In Rozanov, Šklovskij prende le mosse dalla teoria generale sulla coesistenza e sull’avvicendamento delle scuole letterarie nelle varie epoche, teoria che si rivela ben presto funzionale all’analisi del caso Rozanov, di cui vengono prese in esame le opere Solitaria e Foglie cadute (cesta 1 e 2). Šklovskij nota che in esse Rozanov introduce nuovi temi riguardanti in particolare la prosaicità del quotidiano e la famiglia, creando così un nuovo genere che canonizza una linea minore della letteratura, «in un momento in cui quella precedente era ancora possente» (p. 42). Nelle tre opere, Rozanov articola la materia letteraria in frammenti che tuttavia formano un’unità compositiva assimilabile al romanzo (Šklovskij lo definisce «romanzo senza motivazione» p. 38).
Da un punto di vista formale, Šklovskij ravvisa nelle opere di Rozanov procedimenti che sono in linea con la sua sensibilità di critico. Faccio un paio di esempi senza che il discorso diventi troppo tecnico. Un procedimento su cui si sofferma Šklovskij è la contraddizione, che esemplifica con varie citazioni. Rozanov in particolare crea contrasti regolarmente, sia tra azione e luogo dell’azione sia collocando il materiale letterario in luoghi insoliti. C’è poi il concetto di straniamento, che il critico formalista aveva elaborato nel famoso saggio L’arte come procedimento (1917), e a cui torna anche in Rozanov, riportando il seguente estratto da Solitaria: «I bambini si differenziano da noi per il fatto che recepiscono tutto con un realismo talmente forte, che agli adulti è inaccessibile. Per questo i bambini si godono il mondo molto più di noi» (p. 47). È chiaro che sia Rozanov che Šklovskij hanno a cuore il modo in cui guardiamo e percepiamo gli oggetti.

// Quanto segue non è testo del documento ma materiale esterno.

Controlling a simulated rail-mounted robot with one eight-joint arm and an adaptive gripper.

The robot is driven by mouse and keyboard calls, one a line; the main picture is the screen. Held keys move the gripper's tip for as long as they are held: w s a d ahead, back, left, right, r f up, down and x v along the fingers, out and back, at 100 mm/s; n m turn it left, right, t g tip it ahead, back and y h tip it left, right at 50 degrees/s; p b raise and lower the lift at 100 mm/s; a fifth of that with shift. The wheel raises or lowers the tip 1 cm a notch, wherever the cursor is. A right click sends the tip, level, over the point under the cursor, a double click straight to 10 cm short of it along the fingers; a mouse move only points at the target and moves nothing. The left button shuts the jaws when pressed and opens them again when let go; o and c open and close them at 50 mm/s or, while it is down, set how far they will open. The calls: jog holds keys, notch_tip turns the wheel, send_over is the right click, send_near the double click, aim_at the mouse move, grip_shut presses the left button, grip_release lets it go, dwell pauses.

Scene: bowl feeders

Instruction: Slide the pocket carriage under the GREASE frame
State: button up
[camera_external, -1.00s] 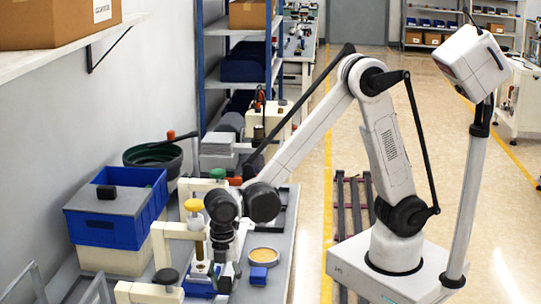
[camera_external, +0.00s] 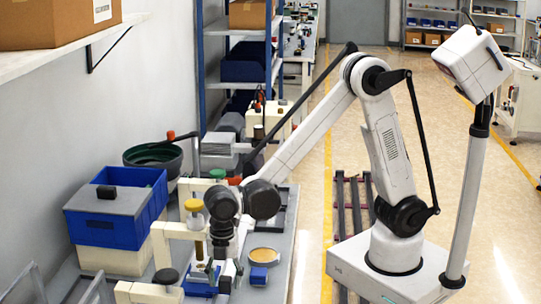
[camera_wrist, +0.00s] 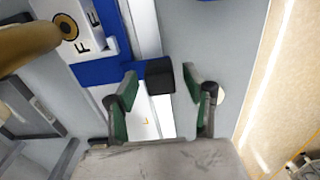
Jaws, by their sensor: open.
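The blue pocket carriage (camera_wrist: 100,73) shows in the wrist view, with a black knob (camera_wrist: 160,76) on its right side. My gripper (camera_wrist: 160,92) is open, its green-padded fingers on either side of the knob, with visible gaps. In the external view the blue carriage (camera_external: 201,290) is partly hidden below my wrist, and my gripper (camera_external: 224,282) is beside it. A pale frame with a yellow knob (camera_external: 194,205) stands there, its brass-coloured plunger above the carriage area. I cannot read GREASE on any frame. A white plate with a ring mark and letters (camera_wrist: 82,28) lies near the carriage.
More pale frames, one with a green knob (camera_external: 218,174) and one with a black knob (camera_external: 166,277), stand along the bench. Blue bins (camera_external: 110,218) stand left.

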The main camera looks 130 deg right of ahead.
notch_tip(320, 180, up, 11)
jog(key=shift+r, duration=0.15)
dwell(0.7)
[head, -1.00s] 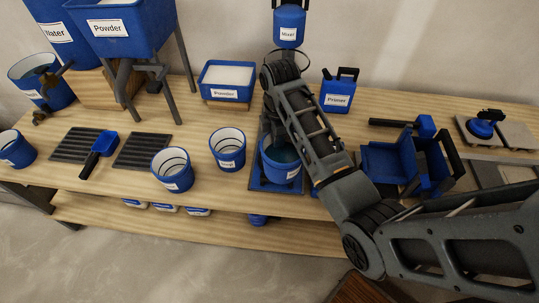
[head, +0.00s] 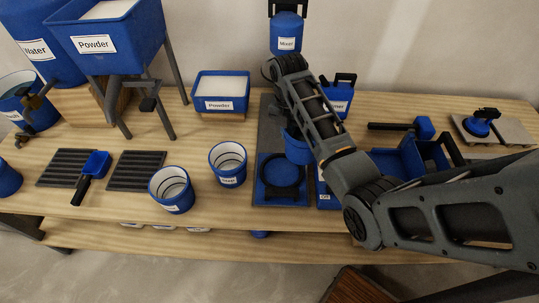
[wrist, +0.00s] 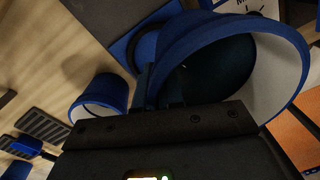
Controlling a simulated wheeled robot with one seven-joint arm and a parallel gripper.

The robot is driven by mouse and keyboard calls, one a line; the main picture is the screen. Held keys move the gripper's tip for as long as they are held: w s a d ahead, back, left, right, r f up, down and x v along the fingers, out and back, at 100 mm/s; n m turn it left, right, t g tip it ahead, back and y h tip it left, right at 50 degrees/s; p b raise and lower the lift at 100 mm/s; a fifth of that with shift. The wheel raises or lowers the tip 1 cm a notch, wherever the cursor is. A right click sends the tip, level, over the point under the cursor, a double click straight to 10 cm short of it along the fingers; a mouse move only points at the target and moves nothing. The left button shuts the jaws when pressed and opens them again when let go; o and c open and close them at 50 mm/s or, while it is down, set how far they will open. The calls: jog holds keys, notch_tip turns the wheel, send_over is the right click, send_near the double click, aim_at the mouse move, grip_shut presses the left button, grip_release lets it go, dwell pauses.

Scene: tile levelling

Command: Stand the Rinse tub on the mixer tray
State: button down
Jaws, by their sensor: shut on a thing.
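The mixer tray (head: 265,196) is a blue square plate with a dark ring, below the mixer head (head: 286,32); no tub stands in its ring. My gripper (wrist: 158,100) is shut on the wall of a blue tub (head: 297,149) with a pale inside and dark contents. In the head view this tub is behind and right of the ring, partly covered by my arm, apparently raised. Its label is not visible. Two other tubs with white insides stand left of the tray, a middle tub (head: 228,165) and a left tub (head: 171,190). I cannot read which is Rinse.
A Primer can (head: 337,97) stands behind my arm, and blue boxes (head: 402,158) are right of the tray. A Powder box (head: 220,92) is at the back. Dark slatted mats (head: 137,171) and a scoop (head: 94,168) lie left. The table front edge is close to the tray.

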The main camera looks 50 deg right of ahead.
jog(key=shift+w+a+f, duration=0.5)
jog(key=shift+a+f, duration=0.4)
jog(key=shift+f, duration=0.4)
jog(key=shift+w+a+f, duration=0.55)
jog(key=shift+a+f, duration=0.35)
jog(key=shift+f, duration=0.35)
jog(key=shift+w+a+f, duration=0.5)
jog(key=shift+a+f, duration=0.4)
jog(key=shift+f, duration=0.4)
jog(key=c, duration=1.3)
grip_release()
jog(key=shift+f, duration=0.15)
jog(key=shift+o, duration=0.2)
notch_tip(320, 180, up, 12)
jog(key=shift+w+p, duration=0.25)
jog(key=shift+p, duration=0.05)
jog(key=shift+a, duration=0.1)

E qui torniamo alla domanda iniziale: con chi dialoga Rozanov? Mi sembra di poter identificare tre livelli di dialogo. Il primo è quello tra i due scrittori, Šklovskij e Rozanov, non solo per i contenuti, ma anche per una certa maniera di scrivere, frammentaria e composita, che attinge a fonti diverse, inglobando materiali molteplici. In modo simile a Rozanov, Šklovskij scrive un romanzo sovversivo, un «anti-romanzo formalista», come Zalambani definisce Zoo o lettere non d’amore (ivi, p. 10). Si potrebbe parlare di influenza, e c’è chi l’ha fatto, riferendosi in particolare a quella esercitata da Rozanov sul Viaggio sentimentale di Šklovskij, ma preferisco l’idea di dialogo, che oltre a non essere gerarchica, si può efficacemente estendere al saggio in sé e al suo porsi in comunicazione con altri studi di Šklovskij. È l’autore stesso infatti ad accennare e a rimandare a opere o autori trattati più ampiamente altrove, come Tristram Shandy, a cui dedica un saggio (“Tristram Shandy” di Sterne e la teoria del romanzo), pubblicato nel 1921 e poi confluito in Teoria della prosa. Ecco, quindi, il secondo livello di dialogo.

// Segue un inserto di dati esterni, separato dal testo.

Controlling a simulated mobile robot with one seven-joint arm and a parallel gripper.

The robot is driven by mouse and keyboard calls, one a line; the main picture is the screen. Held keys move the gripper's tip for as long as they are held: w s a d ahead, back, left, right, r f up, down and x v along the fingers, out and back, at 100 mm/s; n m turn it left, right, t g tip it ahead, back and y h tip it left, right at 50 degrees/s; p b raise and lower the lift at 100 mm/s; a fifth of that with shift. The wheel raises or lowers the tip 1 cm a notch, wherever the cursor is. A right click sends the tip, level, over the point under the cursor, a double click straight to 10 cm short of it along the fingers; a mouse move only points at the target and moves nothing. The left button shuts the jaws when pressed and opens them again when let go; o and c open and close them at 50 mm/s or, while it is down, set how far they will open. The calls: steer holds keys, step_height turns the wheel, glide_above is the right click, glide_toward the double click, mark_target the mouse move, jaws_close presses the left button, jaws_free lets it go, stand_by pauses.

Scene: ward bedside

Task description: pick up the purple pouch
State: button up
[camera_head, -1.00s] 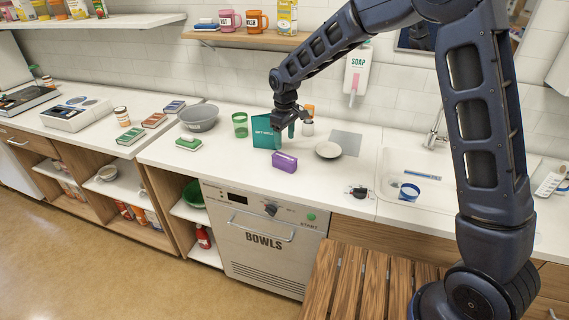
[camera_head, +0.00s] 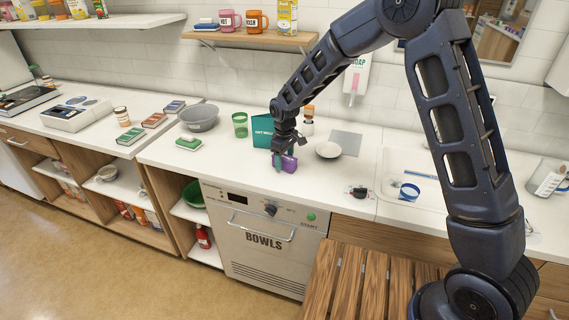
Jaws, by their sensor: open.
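The purple pouch (camera_head: 289,164) lies on the white counter (camera_head: 235,165), near its front edge above the dishwasher. My gripper (camera_head: 284,160) has its fingers down at the pouch, with a finger in front of its left part. The gripper is open. The fingers hide part of the pouch, and I cannot tell whether they touch it.
A white dish (camera_head: 328,150) lies to the right, and a green tumbler (camera_head: 240,125) and a green-white sponge (camera_head: 189,143) to the left. A black knob-like item (camera_head: 360,192) sits near the front edge.

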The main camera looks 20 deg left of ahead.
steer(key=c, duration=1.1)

Infine ho l’impressione che il Rozanov delle tre opere analizzate abbia la capacità di intessere un dialogo anche con la contemporaneità. I suoi frammenti rimandano alla nostra scrittura sui social che, pur essendo frammentaria, spesso segue «una certa costanza nel procedimento» (p. 21). Nei nostri post indichiamo il luogo in cui ci troviamo, come le informazioni che dà Rozanov su dove si trova a scrivere lui. E allora forse, davvero, Rozanov riesce a stare dentro e fuori il suo tempo, al di qua e al di là di esso, per usare le parole con cui i curatori presentano il volume; sembra collocarsi in un limbo, simile a quell’anticamera metafisica della copertina da cui si scorge una luce accecante.